* begin *

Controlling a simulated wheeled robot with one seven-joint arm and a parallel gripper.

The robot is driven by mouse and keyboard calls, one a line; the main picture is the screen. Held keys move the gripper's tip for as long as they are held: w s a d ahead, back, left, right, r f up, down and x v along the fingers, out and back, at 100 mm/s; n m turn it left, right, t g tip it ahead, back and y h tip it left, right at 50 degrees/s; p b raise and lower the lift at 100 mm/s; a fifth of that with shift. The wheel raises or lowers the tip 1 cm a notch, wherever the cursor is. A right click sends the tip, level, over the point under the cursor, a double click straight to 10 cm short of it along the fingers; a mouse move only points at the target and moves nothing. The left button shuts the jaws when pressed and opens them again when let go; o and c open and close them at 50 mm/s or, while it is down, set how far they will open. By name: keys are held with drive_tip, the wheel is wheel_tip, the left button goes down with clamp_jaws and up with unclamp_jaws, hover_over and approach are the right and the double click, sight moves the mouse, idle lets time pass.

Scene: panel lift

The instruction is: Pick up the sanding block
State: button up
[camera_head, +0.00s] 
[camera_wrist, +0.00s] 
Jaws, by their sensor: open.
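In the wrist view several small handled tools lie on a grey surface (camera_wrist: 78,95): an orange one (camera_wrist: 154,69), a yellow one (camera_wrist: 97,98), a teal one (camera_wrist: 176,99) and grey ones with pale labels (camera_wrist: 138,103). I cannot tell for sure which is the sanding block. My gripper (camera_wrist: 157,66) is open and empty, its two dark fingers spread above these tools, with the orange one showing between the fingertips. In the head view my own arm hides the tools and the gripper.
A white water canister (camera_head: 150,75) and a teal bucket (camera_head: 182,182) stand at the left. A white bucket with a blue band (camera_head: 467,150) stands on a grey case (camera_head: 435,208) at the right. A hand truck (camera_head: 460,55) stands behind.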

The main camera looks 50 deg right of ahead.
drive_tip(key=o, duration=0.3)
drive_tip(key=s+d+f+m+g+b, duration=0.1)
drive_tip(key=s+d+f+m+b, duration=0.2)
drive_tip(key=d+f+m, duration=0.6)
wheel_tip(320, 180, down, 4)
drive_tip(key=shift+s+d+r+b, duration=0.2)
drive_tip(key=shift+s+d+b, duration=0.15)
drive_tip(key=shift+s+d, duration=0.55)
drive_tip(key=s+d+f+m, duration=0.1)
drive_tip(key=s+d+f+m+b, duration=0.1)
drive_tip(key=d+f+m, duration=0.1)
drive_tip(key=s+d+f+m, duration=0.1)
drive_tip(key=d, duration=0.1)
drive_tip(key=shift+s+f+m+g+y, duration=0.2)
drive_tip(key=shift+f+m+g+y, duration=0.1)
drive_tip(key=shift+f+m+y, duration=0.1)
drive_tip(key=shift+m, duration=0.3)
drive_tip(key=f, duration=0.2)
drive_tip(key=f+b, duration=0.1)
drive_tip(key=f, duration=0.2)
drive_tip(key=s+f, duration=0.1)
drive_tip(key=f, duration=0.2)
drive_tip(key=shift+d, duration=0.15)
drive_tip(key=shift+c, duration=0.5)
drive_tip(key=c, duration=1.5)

* end *

▶ Written problem:
Extract the lines from the line with "The robot is" through the line with "[camera_wrist, +0.00s]". Keep both of those lines, copy everything exactly, and add nothing.

▶ Correct answer:
The robot is driven by mouse and keyboard calls, one a line; the main picture is the screen. Held keys move the gripper's tip for as long as they are held: w s a d ahead, back, left, right, r f up, down and x v along the fingers, out and back, at 100 mm/s; n m turn it left, right, t g tip it ahead, back and y h tip it left, right at 50 degrees/s; p b raise and lower the lift at 100 mm/s; a fifth of that with shift. The wheel raises or lowers the tip 1 cm a notch, wherever the cursor is. A right click sends the tip, level, over the point under the cursor, a double click straight to 10 cm short of it along the fingers; a mouse move only points at the target and moves nothing. The left button shuts the jaws when pressed and opens them again when let go; o and c open and close them at 50 mm/s or, while it is down, set how far they will open. By name: keys are held with drive_tip, the wheel is wheel_tip, the left button goes down with clamp_jaws and up with unclamp_jaws, hover_over and approach are the right and the double click, sight moves the mouse, idle lets time pass.

Scene: panel lift

The instruction is: Pick up the sanding block
State: button up
[camera_head, +0.00s] 
[camera_wrist, +0.00s] 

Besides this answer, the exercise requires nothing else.